At the Christmas Eve service at my church, the first half hour is choral music sung both by the large and excellent choir and by the congregation. One of the choir offerings this past year was a setting of “Mirabile Mysterium,” written by Anne Kilstofte to commemorate the first tolling of large bells in the Basilica’s belfry. I want to ponder the meaning of the last stanza translated from the Latin: “That which he was/he remained,/and that which he was not/he assumed:/suffering neither mixture/nor division.”
Though I initially thought “Oh, this is a classic riddle like those found in some fairy tales,” as I listened to the hauntingly beautiful chords coming from the 90-voiced choir, I knew I was being asked to accept the quintessential paradox that lies at the very heart of Christianity. What I and many other contemporary Christians believe is that what we mark on December 25th is not just the birth of the baby Jesus who will become the lynch-pin of our faith, but we are being asked to accept the tremendous generosity of a god who decided to take on human form in order that humans could inch just a little closer to goodness and love.

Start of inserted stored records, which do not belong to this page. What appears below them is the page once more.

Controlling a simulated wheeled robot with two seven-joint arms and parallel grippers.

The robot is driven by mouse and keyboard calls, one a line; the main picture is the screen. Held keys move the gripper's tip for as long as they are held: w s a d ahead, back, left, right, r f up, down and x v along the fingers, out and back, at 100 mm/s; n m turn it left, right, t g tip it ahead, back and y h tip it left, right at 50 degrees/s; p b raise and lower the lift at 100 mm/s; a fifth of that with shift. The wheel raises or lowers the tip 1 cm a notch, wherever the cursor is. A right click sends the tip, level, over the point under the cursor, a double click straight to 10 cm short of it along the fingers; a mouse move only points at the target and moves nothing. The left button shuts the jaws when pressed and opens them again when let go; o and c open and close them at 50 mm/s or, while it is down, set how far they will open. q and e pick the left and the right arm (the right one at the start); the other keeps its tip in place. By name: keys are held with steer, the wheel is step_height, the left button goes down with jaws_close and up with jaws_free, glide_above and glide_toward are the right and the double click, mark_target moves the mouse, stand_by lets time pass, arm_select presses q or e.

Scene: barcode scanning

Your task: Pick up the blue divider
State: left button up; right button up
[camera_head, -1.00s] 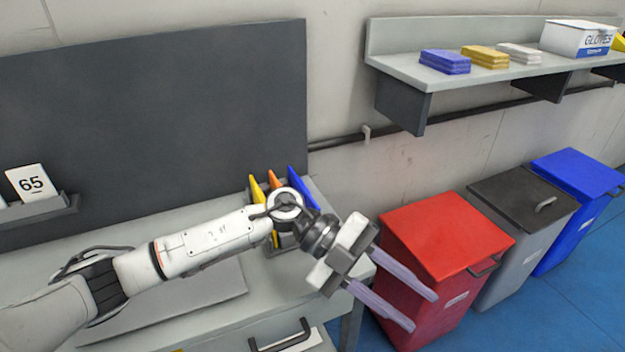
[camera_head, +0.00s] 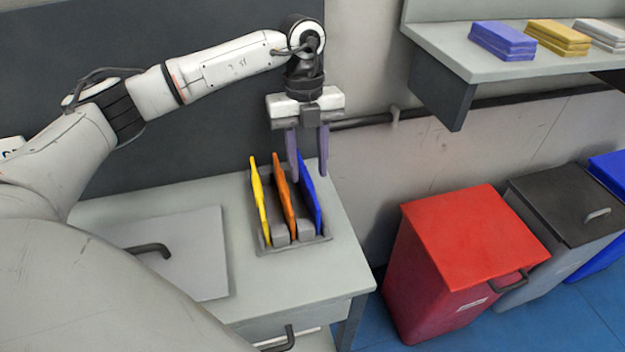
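The blue divider (camera_head: 312,200) stands upright in a grey holder (camera_head: 292,246) on the workbench, at the right end of the row. An orange divider (camera_head: 284,195) and a yellow divider (camera_head: 260,200) stand to its left in the same holder. My left gripper (camera_head: 309,175) points down over the top of the blue divider. Its two fingers are apart, one on each side of the divider's upper edge as seen here. Whether they touch it cannot be told. My right gripper is not in view.
The workbench (camera_head: 215,325) has a flat grey panel (camera_head: 200,260) left of the holder. A dark board (camera_head: 200,120) stands behind. Red (camera_head: 465,240), grey (camera_head: 560,215) and blue bins (camera_head: 610,170) stand on the floor at right. A shelf (camera_head: 450,62) with stacked cloths hangs above them.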

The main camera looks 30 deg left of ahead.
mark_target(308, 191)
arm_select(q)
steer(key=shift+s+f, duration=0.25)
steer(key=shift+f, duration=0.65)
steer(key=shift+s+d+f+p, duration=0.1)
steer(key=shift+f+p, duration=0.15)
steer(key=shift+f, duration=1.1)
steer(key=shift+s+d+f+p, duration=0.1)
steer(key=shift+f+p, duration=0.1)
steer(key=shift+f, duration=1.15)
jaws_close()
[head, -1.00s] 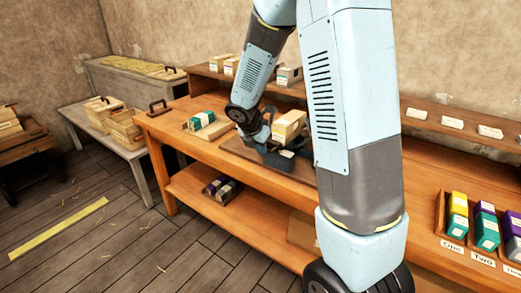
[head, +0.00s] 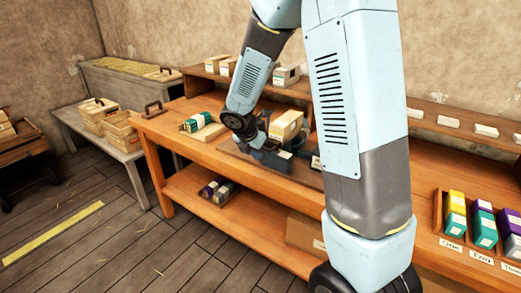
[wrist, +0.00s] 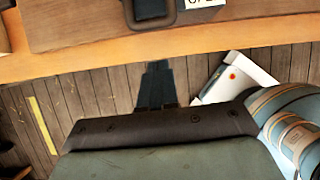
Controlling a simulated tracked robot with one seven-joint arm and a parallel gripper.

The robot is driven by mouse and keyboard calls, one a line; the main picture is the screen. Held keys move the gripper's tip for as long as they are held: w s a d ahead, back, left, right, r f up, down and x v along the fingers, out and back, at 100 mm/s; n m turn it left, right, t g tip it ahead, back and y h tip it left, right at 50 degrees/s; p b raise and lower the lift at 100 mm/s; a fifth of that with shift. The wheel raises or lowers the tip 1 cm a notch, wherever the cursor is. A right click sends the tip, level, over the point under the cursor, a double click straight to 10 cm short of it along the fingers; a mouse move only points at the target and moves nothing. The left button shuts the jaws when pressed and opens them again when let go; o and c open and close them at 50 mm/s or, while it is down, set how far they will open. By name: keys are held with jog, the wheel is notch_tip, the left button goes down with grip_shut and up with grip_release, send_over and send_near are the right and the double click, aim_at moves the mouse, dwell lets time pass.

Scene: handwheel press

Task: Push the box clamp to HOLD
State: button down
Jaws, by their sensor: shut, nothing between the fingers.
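A pale wooden box (head: 287,124) sits in a dark clamp fixture (head: 275,158) on a wooden base board, on the long orange-brown bench. My gripper (head: 258,142) is low beside the near left side of this fixture, partly merged with its dark parts. In the wrist view, my gripper's dark fingers (wrist: 157,82) are together and empty, over the bench's front edge. A dark block (wrist: 150,8) of the fixture lies ahead of the fingertips on the board, apart from them in the picture. A white label (wrist: 200,3), cut off, is beside it. The clamp's setting cannot be read.
The bench (head: 180,150) also holds a green-and-white box (head: 197,121) left of the fixture. A tray of coloured boxes (head: 470,222) stands at the right. My arm hides the bench middle. A grey side table (head: 120,150) with crates stands left. The floor in front is clear.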

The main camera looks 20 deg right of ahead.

Parsing the quoted lines, I feel on familiar but exciting ground. God stays just as was true before Jesus is born; simultaneously, God becomes what has never been before this historic moment, i.e., human. Then the last two lines give voice to ultimate mystery: God becomes human while remaining divine, and, miraculous mystery indeed, this seeming bifurcation causes no alteration at all in the original divinity. This is something perhaps an avowed mystic or a brilliant chemist might grasp. If we try to “figure it out,” we will get nowhere, that’s why it’s the ultimate paradox. We simply have to stand before this moment and accept that the God of our understanding is simultaneously the deepest abstraction and the most mundane infant in a bed of straw out under the stars. This is a prophetic declaration not a scientific or rational hypothesis. For my part, I am able to rest inside this seeming impossibility. And giving my assent to the final assertion fills me with spiritual excitement: my God is “suffering neither mixture/nor division.” My God is inviting me into the mirabile mysterium if I have the imaginative stamina to accept.